What is asked:
Exactly as written, write out the lines below from the first to the one containing "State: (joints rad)", inclusive. Pictures do not belong in the copy.

Data lines:

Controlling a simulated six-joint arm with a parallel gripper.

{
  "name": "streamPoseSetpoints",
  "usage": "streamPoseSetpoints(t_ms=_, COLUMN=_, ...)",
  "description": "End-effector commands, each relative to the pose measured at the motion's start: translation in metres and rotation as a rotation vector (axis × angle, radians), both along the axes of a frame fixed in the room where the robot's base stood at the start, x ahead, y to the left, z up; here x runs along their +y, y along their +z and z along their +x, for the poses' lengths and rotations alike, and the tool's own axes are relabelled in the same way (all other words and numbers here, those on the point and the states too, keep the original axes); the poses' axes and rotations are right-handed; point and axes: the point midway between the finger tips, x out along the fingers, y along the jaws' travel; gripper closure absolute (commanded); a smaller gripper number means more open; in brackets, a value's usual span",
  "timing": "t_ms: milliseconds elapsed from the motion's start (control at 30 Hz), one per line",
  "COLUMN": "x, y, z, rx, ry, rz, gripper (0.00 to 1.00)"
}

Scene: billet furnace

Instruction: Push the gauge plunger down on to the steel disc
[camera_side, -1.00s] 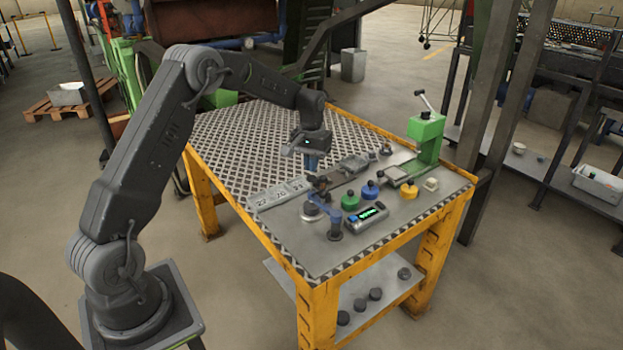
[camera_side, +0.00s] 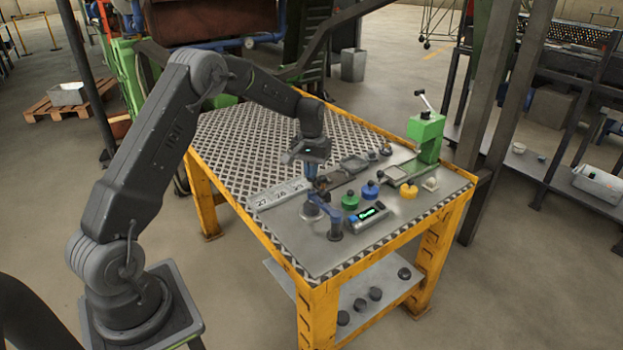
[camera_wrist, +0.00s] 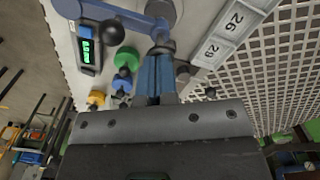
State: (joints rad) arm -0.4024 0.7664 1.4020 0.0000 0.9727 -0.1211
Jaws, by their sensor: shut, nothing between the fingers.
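The blue gauge stand (camera_side: 335,229) is near the front of the bench. My gripper (camera_side: 311,176) is shut and empty, pointing down right above the plunger end of the gauge. In the wrist view, my shut blue fingers (camera_wrist: 158,58) meet the dark plunger top (camera_wrist: 163,44) at the end of the blue gauge arm (camera_wrist: 130,17). They look in contact or nearly so. Whether the plunger touches the disc is hidden.
A readout box (camera_side: 368,216) with a lit green display (camera_wrist: 86,46) stands right of the gauge. Green (camera_side: 350,202), blue (camera_side: 370,189) and yellow (camera_side: 408,190) knobbed pieces lie close by. A green press (camera_side: 426,135) stands at the back right. Numbered plates (camera_side: 280,193) lie left.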

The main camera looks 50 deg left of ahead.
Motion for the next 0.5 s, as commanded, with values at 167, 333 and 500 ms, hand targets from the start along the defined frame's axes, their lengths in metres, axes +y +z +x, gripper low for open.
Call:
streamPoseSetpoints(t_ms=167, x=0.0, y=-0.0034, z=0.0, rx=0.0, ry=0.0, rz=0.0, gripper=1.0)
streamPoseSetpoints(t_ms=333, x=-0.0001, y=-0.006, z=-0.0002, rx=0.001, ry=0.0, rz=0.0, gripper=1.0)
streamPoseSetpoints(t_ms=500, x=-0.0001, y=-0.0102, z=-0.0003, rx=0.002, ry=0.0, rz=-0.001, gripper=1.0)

Final answer:
Controlling a simulated six-joint arm with a parallel gripper.

{
  "name": "streamPoseSetpoints",
  "usage": "streamPoseSetpoints(t_ms=_, COLUMN=_, ...)",
  "description": "End-effector commands, each relative to the pose measured at the motion's start: translation in metres and rotation as a rotation vector (axis × angle, radians), both along the axes of a frame fixed in the room where the robot's base stood at the start, x ahead, y to the left, z up; here x runs along their +y, y along their +z and z along their +x, for the poses' lengths and rotations alike, and the tool's own axes are relabelled in the same way (all other words and numbers here, those on the point and the states too, keep the original axes); the poses' axes and rotations are right-handed; point and axes: the point midway between the finger tips, x out along the fingers, y along the jaws' travel; gripper closure absolute (commanded); a smaller gripper number means more open; in brackets, a value's usual span",
  "timing": "t_ms: milliseconds elapsed from the motion's start (control at 30 Hz), one per line",
  "COLUMN": "x, y, z, rx, ry, rz, gripper (0.00 to 1.00)"
}

Scene: billet furnace

Instruction: Push the gauge plunger down on to the steel disc
[camera_side, -1.00s] 
[camera_side, +0.00s] 
[camera_wrist, +0.00s] 
State: (joints rad) arm -0.4024 0.7664 1.4020 0.0000 0.9727 -0.1211

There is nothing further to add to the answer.